Nach jahrzehntelangem Siechtum unter der Herrschaft von General Motors hat Opel seit der Übernahme durch die französische Groupe PSA einen erstaunlichen Turnaround hingelegt. Wir sprachen mit Markenchef Michael Lohscheller, der seit Juli auch eines von vier Vorstandsmitgliedern des PSA-Gesamtkonzerns ist.

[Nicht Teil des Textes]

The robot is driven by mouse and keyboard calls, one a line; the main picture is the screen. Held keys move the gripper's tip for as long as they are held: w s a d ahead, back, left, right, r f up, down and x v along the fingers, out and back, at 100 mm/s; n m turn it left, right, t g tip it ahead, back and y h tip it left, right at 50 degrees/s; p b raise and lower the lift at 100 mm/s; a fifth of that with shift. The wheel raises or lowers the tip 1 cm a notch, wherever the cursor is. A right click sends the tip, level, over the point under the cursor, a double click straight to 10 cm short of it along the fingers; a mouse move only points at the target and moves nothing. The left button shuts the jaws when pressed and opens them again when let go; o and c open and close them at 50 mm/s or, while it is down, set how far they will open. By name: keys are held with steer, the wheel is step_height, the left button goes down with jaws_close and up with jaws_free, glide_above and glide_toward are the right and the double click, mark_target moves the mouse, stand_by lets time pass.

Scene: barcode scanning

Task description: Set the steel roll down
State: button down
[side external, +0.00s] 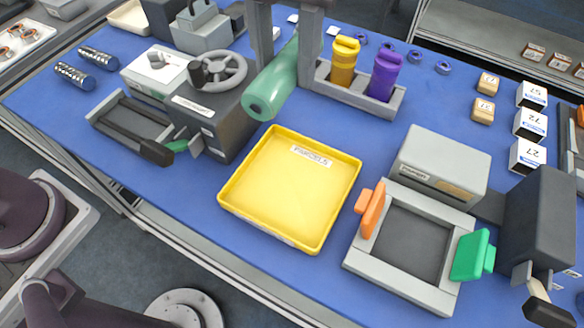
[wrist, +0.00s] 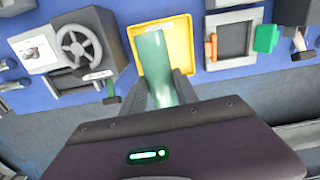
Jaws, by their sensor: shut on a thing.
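My gripper (side external: 286,62) hangs in from the top of the side view, its two grey fingers on either side of a long green roll (side external: 271,88). The wrist view also shows the fingers (wrist: 162,92) shut on this green roll (wrist: 155,55). The held roll looks tilted, and its height above the table is unclear. In the side view, two shiny steel-looking rolls with blue ends lie at the far left of the blue table: one nearer (side external: 74,75) and one farther (side external: 99,57). My gripper is well to the right of them.
A yellow tray labelled PARCELS (side external: 226,200) is empty. Left of it stands a dark machine with a handwheel (side external: 218,70); right is a grey framed station (side external: 372,256). Yellow (side external: 344,62) and purple (side external: 383,76) bottles stand in a rack behind. Boxes line the right.

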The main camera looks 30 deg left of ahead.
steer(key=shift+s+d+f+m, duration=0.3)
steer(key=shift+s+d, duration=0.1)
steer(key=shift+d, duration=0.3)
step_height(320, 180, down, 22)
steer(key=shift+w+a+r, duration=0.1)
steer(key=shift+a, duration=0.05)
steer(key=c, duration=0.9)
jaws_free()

Dort verantwortet der 51-Jährige das Geschäft in der Region Eurasien für alle Marken der Gruppe, also auch für Peugeot, Citroën und DS.


Börse Online: Herr Lohscheller, wie bewerten Sie die angestrebte Fusion der Groupe PSA mit Fiat Chrysler (FCA)?
Michael Lohscheller: Durch den Zusammenschluss würde der viertgrößte Automobilkonzern der Welt entstehen - mit einem Jahresabsatz von 8,7 Millionen Fahrzeugen. Die Stärken der verschiedenen Marken der Groupe PSA und von FCA würden noch besser zur Geltung kommen können - sowohl was die Märkte angeht als auch die verschiedenen Marktsegmente. Im aktuell enorm disruptiven Umfeld mit großen Herausforderungen - Elektromobilität, Konnektivität, alternative Mobilitätskonzepte und autonome Mobilität - wäre ein fusioniertes Unternehmen für die Zukunft noch stärker aufgestellt.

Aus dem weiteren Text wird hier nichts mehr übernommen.